[BEGIN]

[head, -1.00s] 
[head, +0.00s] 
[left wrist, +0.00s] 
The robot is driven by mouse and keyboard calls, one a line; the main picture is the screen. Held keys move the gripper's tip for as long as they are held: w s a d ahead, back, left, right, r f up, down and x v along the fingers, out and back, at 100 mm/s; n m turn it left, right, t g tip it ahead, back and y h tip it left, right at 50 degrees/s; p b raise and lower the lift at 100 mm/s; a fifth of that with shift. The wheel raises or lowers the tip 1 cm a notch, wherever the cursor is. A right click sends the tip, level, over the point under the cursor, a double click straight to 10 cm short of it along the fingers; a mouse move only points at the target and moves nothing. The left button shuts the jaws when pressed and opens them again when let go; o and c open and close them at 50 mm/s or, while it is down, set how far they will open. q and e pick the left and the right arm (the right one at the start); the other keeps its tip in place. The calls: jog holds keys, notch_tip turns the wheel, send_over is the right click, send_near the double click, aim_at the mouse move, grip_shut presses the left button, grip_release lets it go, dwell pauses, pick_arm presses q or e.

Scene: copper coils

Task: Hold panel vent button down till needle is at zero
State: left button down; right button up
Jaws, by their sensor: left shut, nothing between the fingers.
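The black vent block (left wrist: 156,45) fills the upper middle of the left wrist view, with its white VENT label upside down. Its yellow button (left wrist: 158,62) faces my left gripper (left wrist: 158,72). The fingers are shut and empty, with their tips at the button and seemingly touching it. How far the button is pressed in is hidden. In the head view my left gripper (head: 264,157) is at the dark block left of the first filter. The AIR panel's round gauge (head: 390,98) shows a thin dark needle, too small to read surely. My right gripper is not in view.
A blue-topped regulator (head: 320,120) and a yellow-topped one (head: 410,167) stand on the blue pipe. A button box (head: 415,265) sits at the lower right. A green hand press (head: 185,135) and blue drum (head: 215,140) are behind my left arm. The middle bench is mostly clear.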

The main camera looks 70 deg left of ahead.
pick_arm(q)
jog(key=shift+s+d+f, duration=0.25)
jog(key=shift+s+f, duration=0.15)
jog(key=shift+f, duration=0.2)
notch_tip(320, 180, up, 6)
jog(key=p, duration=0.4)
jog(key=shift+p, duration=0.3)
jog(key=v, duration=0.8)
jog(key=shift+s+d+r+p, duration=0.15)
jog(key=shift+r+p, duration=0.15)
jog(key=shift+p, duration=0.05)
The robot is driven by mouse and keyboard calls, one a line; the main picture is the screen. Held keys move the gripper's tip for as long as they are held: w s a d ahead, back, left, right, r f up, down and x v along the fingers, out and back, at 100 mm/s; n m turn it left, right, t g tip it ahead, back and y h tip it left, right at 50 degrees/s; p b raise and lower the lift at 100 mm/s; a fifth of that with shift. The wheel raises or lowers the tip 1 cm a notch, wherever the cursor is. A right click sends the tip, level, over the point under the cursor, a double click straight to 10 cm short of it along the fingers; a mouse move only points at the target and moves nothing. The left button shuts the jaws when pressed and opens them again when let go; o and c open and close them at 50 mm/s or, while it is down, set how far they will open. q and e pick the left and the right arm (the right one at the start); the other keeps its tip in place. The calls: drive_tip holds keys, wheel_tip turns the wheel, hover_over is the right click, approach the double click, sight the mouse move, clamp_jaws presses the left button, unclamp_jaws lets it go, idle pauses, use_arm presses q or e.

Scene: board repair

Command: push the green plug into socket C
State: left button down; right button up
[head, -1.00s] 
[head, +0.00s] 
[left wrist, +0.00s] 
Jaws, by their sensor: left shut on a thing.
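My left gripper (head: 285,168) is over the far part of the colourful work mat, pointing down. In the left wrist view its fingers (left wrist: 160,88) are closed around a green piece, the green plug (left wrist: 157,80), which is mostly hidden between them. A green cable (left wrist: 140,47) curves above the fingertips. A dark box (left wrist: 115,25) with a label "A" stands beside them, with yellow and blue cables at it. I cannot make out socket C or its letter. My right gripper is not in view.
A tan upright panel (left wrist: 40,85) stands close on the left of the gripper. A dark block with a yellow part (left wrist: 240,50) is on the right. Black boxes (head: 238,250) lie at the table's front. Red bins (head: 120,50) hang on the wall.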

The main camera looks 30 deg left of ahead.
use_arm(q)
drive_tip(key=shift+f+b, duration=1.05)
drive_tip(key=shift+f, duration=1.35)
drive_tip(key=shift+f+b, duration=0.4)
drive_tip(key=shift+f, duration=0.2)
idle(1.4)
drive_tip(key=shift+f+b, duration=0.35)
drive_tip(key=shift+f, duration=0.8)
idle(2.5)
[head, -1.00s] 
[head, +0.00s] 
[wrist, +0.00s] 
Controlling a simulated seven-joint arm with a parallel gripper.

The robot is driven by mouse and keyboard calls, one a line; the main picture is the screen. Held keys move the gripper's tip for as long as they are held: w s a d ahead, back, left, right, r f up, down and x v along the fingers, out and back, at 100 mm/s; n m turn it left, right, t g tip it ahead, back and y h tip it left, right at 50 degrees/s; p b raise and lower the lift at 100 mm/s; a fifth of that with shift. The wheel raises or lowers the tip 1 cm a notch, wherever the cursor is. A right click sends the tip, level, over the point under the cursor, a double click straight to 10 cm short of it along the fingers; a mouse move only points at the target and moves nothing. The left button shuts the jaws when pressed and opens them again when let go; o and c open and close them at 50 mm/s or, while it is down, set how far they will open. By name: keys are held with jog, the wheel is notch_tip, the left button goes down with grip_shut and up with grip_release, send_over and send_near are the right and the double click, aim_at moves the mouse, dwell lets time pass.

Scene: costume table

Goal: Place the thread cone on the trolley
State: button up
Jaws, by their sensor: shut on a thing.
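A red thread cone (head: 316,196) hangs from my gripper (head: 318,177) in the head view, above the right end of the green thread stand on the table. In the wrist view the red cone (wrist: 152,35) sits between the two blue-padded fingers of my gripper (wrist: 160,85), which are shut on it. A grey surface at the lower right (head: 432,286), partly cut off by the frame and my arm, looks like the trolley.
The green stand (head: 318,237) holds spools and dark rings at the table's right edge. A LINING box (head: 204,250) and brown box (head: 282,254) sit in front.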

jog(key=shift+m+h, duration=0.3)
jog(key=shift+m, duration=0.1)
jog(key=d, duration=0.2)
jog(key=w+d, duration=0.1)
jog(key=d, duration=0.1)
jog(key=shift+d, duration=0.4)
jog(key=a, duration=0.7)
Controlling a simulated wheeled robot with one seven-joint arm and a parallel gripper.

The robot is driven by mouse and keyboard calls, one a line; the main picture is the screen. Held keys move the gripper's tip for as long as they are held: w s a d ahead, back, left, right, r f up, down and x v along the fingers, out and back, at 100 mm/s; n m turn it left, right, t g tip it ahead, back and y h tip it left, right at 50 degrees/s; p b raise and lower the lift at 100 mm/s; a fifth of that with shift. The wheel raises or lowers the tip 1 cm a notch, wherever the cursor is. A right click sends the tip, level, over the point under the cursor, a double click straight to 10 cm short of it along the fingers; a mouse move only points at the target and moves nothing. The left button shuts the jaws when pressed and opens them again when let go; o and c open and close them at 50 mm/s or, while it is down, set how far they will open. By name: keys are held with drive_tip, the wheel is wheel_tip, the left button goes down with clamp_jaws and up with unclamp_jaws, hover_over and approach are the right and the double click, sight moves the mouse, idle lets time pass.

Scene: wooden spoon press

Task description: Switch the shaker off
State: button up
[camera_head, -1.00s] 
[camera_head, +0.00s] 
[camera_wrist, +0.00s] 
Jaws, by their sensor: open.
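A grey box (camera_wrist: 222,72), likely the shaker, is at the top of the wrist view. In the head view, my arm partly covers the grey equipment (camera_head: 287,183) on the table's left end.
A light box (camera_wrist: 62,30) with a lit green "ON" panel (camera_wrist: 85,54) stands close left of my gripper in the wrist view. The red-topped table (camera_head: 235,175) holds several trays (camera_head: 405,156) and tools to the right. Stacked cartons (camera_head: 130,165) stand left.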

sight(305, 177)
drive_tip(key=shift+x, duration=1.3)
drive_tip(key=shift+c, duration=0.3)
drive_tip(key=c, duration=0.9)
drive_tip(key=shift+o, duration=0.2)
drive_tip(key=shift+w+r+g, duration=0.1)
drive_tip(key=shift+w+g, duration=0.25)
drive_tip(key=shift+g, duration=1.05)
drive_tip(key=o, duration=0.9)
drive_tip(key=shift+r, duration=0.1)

[END]

### What you have to do
Extract the lines from the line with "Task description: Switch the shaker off" to the line with "[camera_wrist, +0.00s]", inclusive, reproducing them exactly and leaving out every other line.

### Expected answer
Task description: Switch the shaker off
State: button up
[camera_head, -1.00s] 
[camera_head, +0.00s] 
[camera_wrist, +0.00s] 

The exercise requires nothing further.